Não foi a primeira, e, infelizmente, não será a última vez que no deparamos com eventos climáticos extremos. Muitos especialistas ouvidos pelos mais diferentes órgãos de imprensa são categóricos ao enfatizar que esse tipo de evento (não necessariamente chuvas e inundações) será ainda mais constante, no que vem sendo chamado de “novo normal do clima” ou “novo normal climático”. Me incomoda o fato de não só acharmos “normal”, mas principalmente o fato de acharmos “novo”. Nutro uma profunda desconfiança pelo termo “novo”. Com poucas exceções ele serve como maquiagem para ideias e práticas comuns ou ultrapassadas, que precisam passar por um “reposicionamento”. Não precisamos nem voltar a 1941, no que seria até esse ano a maior enchente de Porto Alegre, basta voltarmos a 2023, onde eventos climáticos extremos causaram a morte de 75 pessoas, também no Rio Grande do Sul. Ou seja, nada disso é novo (nem mesmo a recorrência) ou normal, ou ainda local. O mundo muda constantemente, por óbvio, o clima por sua vez acompanha essas mudanças no chamado antropoceno, era geológica caracterizada pelo impacto da humanidade na natureza, ou, de acordo com o criador do termo, Paul Crutzen:

“Considerando esses e vários outros crescentes impactos das atividades humanas na terra e na atmosfera, que acontecem em todas as escalas possíveis – inclusive global –, parece-nos mais do que apropriado enfatizar o papel central da humanidade na geologia e na ecologia propondo o uso do termo Antropoceno para a época geológica atual.”

A data de início do antropoceno não é consenso entre pesquisadores, que divergem da origem – período que deixamos a vida nômade e começamos a nos fixar nos primeiros vilarejos –, até outros que acreditam que tudo começou com a revolução industrial, ou seja, essas mudanças não são de hoje.

Mas se nada disso é novo, por que sofremos os impactos destruidores desses eventos até hoje? Não existe uma única resposta para isso, porém existem várias pistas em diversas esferas diferentes, que passam pela incapacidade da gestão pública de pensar de forma estratégica no longo prazo, pela nossa visão de cidade, pela ideia que defende que sustentabilidade e progresso são conceitos antagônicos, chegando ao extremo do negacionismo climático que não só nega as mudanças climáticas como constantemente inventa alguma teoria da conspiração absurda pra justificar o evento, que embora hilárias de tão ridículas, causam um enorme desserviço aos desavisados.

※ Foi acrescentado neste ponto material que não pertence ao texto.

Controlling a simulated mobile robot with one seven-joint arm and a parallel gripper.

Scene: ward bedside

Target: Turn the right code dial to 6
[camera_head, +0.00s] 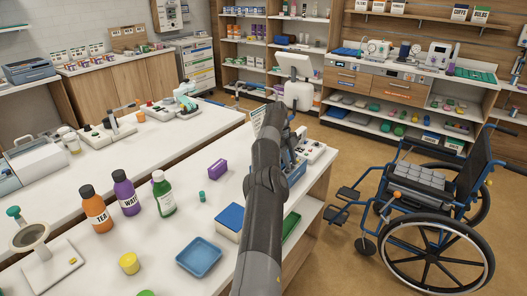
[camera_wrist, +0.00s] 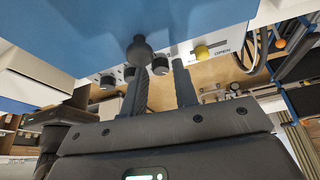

Mas e o futuro nisso tudo?

A Lilia Porto, aqui do O Futuro das Coisas, no prefácio do meu livro mais recente, usou um termo que fez muito sentido, e explica muito do momento atual extremo, “presentismo”, ou nossa amarra nos eventos de hoje, do presente. Lembrei da Lilia em absolutamente todas as diversas entrevistas que dei durante esse mês sombrio, justamente por ter lançado um livro sobre o futuro dos lugares semanas antes de começar esse pesadelo. Na quase totalidade das entrevistas a preocupação era com a reconstrução, o que fazer, como reorganizar a infraestrutura, ou seja, quase sempre o ponto de partida era o hardware. Claro que diante de tragédias essa é uma preocupação absolutamente legítima, mas será que devemos nos preocupar “só” com isso?” Minha resposta era, e continua sendo, não.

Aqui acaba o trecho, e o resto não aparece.